Benjamin Dillenburger created a room as intricate as one built over hundreds of years, in a matter of days. His tool? A 3-D printer. Below, I talked to the architect about pushing the boundaries of digital design and his dream of one day printing an entire house.
The operatic curves of baroque architecture are enthralling to visitors of Europe’s 17th-century cathedrals, palaces and grottoes. But in a modern world obsessed with efficiency and expediency, enthralling isn’t good enough to justify the mountain-high price tag and years of manual labour required to erect such structures.
Which is why Benjamin Dillenburger’s designs are so amazing.
In 2013, the German-born, Swiss-educated architect unveiled a room that is as dynamic and intricate as something built over hundreds of years. But the space, called Digital Grotesque, took days, not eons, to fabricate. And it didn’t involve a single stone chisel. The architecture was conceived using algorithms. It was then spat out by a 3-D printer (a massive one that uses layers of crushed quartz to make sandstone).
It was the first time that an entire room had been printed. Since then, Dillenburger has moved to Canada where, as an assistant professor at the University of Toronto’s John H. Daniels Faculty of Architecture, Landscape and Design, he is continuing his research into the possibilities of digital design and fabrication.
He’s dreaming of how to use laptops to creative more beautiful, romantic, rich buildings; and how he can, one day, print a whole house.
Here, Dillenburger’s thoughts on the future (which might look like the past) of buildings.
Tell me about your project, Digital Grotesque.
Digital Grotesque was a collaboration with [architect] Michael Hansmeyer. We put together two research topics: computational design, or designing architecture by using the computer, and digital fabrication, or fabricating architecture with a computer. With computational design, we can design forms that we can hardly imagine. Or at least, not at all draw manually, by hand. Then with 3-D printing we can actually build them. That’s the most special thing about Digital Grotesque. That we were able to envision and build forms that we could not draw manually, which we could never do before.
What was the process of creating the shape of the room?
It’s algorithmic. But the process itself is very simple. We started with a relatively simple form. A cube. You can imagine its flat surfaces. We simulated a folding or splitting process, with a computer, over and over, folding the surfaces. We ended up with millions of small facets. That’s how the geometry was initially derived. Once we had this geometry in the computer, we then created variations on it. Then we picked the variations we liked, and let the computer combine them to create new iterations. It’s like we bred the design.
That sounds like the computer is more like a partner in the process, not just a tool?
Yes, that’s a good formulation.

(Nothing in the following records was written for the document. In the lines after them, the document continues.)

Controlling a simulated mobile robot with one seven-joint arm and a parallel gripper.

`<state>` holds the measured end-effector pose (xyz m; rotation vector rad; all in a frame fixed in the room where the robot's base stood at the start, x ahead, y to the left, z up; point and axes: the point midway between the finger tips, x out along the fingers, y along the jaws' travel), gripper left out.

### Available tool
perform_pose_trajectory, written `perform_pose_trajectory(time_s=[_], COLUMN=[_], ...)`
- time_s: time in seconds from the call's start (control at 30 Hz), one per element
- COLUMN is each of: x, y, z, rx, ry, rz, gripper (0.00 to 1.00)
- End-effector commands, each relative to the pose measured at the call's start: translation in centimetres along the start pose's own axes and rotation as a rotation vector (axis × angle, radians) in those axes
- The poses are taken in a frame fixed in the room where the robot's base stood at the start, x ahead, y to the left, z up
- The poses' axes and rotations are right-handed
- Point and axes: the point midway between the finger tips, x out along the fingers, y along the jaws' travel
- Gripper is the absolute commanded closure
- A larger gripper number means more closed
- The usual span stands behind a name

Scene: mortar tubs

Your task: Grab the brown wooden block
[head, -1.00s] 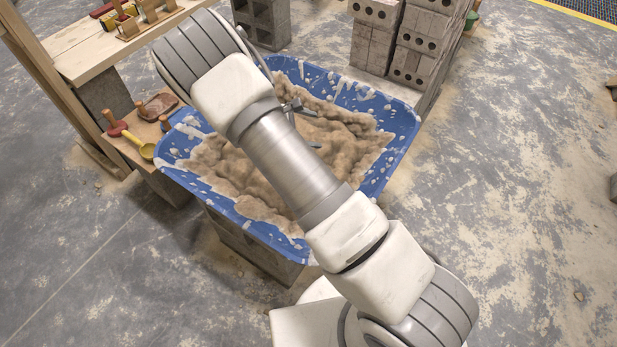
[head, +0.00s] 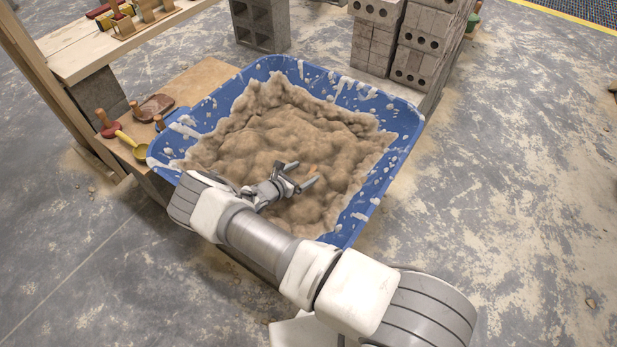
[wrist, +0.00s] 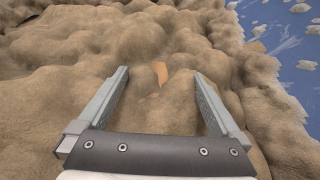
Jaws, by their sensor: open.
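A small orange-brown patch, looking like an exposed part of the brown wooden block (wrist: 160,73), shows in the wrist view. It is mostly buried in the tan mortar, so its full shape is hidden. It lies between the lines of my two fingers, just beyond their tips. My gripper (head: 306,172) is open and empty, low over the mortar (head: 290,130) in the blue tub (head: 408,118). Both fingers also show in the wrist view (wrist: 160,74). I cannot tell whether the fingertips touch the mortar.
The blue tub's splattered wall borders the mortar at the right of the wrist view (wrist: 290,50). Grey blocks (head: 418,55) stand behind the tub. A plank (head: 85,55) and a low board with a yellow scoop (head: 137,147) are at the left. The right floor is mostly clear.

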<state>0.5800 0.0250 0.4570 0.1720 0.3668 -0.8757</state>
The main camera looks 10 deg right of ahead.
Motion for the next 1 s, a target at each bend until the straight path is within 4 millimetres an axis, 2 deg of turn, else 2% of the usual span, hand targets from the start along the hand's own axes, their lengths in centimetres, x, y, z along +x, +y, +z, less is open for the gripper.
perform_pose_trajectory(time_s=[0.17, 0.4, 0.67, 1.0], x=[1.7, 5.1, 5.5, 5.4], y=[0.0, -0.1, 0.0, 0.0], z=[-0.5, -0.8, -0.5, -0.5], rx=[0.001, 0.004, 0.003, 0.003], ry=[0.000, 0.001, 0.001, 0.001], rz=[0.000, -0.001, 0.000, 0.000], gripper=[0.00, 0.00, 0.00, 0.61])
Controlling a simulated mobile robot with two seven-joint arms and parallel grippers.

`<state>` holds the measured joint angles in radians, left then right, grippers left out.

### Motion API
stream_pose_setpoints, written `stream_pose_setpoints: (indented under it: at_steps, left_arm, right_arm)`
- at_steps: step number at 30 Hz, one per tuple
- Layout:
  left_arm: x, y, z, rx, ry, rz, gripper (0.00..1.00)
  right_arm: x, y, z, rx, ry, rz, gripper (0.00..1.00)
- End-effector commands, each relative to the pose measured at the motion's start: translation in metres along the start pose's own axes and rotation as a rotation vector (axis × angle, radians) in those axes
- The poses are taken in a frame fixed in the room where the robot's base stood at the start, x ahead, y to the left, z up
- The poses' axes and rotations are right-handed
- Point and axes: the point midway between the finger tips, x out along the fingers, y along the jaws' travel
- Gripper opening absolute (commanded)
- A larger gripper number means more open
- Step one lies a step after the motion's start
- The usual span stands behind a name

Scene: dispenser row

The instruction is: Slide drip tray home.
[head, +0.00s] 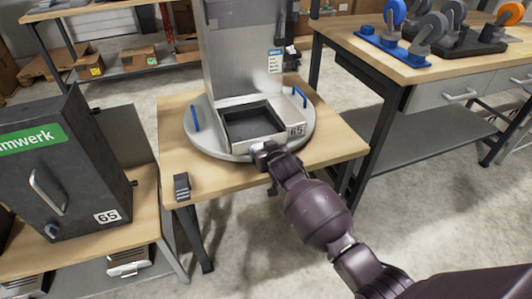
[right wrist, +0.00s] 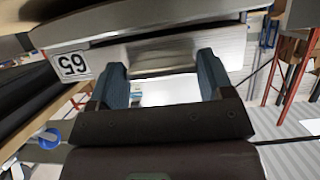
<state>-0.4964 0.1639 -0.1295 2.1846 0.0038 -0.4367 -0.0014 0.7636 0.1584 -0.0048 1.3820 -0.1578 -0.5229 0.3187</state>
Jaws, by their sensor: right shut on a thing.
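The drip tray (head: 250,122), a dark rectangular well with a pale metal rim, sits low at the front of the grey dispenser (head: 243,50). A "65" label (head: 296,131) is beside it on the right. My right gripper (head: 262,151) is at the tray's front edge. In the right wrist view, my right gripper's fingers (right wrist: 164,85) are apart around a pale part at the tray's metal front (right wrist: 165,53); the exact grip is partly hidden. I cannot tell whether the tray is fully seated. My left gripper is not in view.
The dispenser's round base (head: 207,140) stands on a wooden table (head: 335,141). A small dark block (head: 181,187) lies at the table's front left. A black "65" cabinet (head: 65,170) stands left, and a bench with casters (head: 440,62) is at right.

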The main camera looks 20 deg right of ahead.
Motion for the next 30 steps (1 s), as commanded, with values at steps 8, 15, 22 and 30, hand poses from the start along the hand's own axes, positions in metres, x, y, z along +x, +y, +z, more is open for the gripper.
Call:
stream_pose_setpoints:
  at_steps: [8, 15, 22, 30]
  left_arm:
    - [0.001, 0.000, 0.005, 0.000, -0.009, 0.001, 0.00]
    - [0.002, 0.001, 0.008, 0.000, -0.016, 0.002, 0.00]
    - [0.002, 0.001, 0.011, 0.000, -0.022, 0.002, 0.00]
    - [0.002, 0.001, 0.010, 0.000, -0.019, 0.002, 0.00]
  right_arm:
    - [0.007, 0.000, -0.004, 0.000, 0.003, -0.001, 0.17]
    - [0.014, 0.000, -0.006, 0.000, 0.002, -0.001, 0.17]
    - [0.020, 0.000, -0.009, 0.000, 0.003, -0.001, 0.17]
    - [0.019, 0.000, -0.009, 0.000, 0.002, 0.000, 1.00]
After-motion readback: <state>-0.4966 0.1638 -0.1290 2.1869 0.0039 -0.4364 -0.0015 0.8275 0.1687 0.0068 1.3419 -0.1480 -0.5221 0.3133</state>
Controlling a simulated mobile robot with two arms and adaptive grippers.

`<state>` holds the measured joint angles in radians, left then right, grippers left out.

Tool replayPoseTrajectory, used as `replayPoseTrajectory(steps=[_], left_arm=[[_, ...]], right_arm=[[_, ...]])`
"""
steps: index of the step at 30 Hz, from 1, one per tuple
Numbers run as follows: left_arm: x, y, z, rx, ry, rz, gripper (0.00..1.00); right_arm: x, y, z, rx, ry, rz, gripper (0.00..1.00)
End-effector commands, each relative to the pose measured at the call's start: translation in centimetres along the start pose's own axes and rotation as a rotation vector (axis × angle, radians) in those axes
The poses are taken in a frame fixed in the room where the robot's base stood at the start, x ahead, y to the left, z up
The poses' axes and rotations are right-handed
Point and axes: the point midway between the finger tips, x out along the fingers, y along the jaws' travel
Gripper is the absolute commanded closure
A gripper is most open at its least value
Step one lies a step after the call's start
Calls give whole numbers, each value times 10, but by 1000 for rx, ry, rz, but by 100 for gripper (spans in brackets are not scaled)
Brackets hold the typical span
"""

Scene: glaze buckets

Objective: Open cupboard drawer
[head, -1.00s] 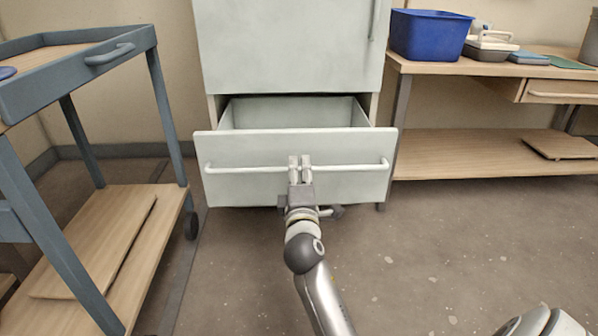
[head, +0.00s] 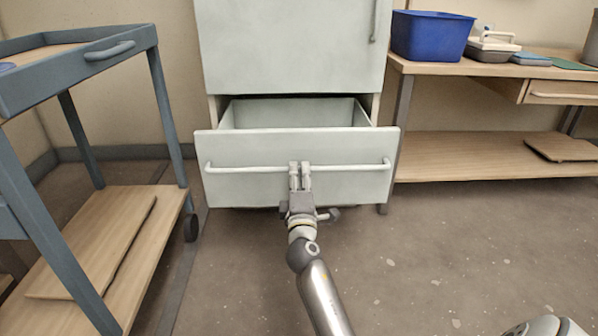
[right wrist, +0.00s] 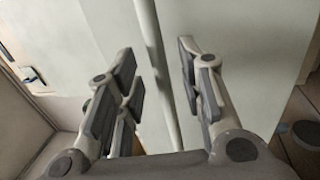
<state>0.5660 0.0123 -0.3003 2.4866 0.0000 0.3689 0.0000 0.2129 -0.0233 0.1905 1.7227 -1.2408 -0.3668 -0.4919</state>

At the beginning of the process, we can hardly foresee the outcome. It’s a feedback loop. You create a set of parameters. The computer gives you a result. You evaluate the result, then adapt the parameters. Then the result will change. It’s not like envisioning something in your mind and constructing it. There’s always a moment of surprise when working with a computer in such a set-up.
Digital Grotesque was a conceptual project. But is there a practical application for this technology?
There’s a really high demand for free-form architecture. Architecture that is not defined by orthogonol, flat panels. But it’s still very expensive and complicated to fabricate. That might be one of the reasons that architects are still limited to the paradigms of modernism, where everything is standardized and rectangular. But with these 3-D printers, the complexity doesn’t matter. You might be able to fabricate complex building elements for the same cost as standardized ones. I think this could change architecture dramatically. We might be able to free ourselves from standardized components, which could result in better buildings. Visually more complex, more attractive buildings.
How long did Digital Grotesque take to print?
About one week total printing time. One year to design and compose it. To print is only one week.
How does that compare to if you had carved it out of stone?
It would take hundreds of people a very long time. It has a baroque quality to it, as though it had hand-carved surfaces. No one would do that any more. But I think it could become possible again. That’s a very good way to use digital technologies.
Do you ever see a day when giant 3-D printers dot a city’s skyline, the way cranes do now?
Of course, that would be fantastic. That’s a nice vision. There are people researching printers that print walls, and climb on the printed walls, higher and higher, in order to print. But the closer vision, I think, would be that we have a print room, on-site, where these components are fabricated, then assembled next to it, directly.
Do you think this is a major change moment in design?
Changes in technologies are often drivers for innovation in architecture. It was the same with cast iron, reinforced concrete. Even glass. But at the same time, I think the idea of the architect sending data directly to the machine would be interesting. It would be a more direct way of designing and creating buildings. Architects could design and build houses themselves. This could give them a greater degree of control.
Could this also mean that people could print their own houses?
That’s possible, but I’m not sure that people would even want that. Usually people need an architect to transfer their vision or ideas into built forms. It’s not easy to design a house. For people, it’s often difficult for them to formulate exactly what they want in the first place.
So you don’t see a day in the future when architects are made redundant by these machines?
Not really. As long as architects concern themselves with creating special experiences and engaging spaces, they will be always needed.
What are your next steps?
I’d like to enlarge the scale. To not only print a room but to print a full house.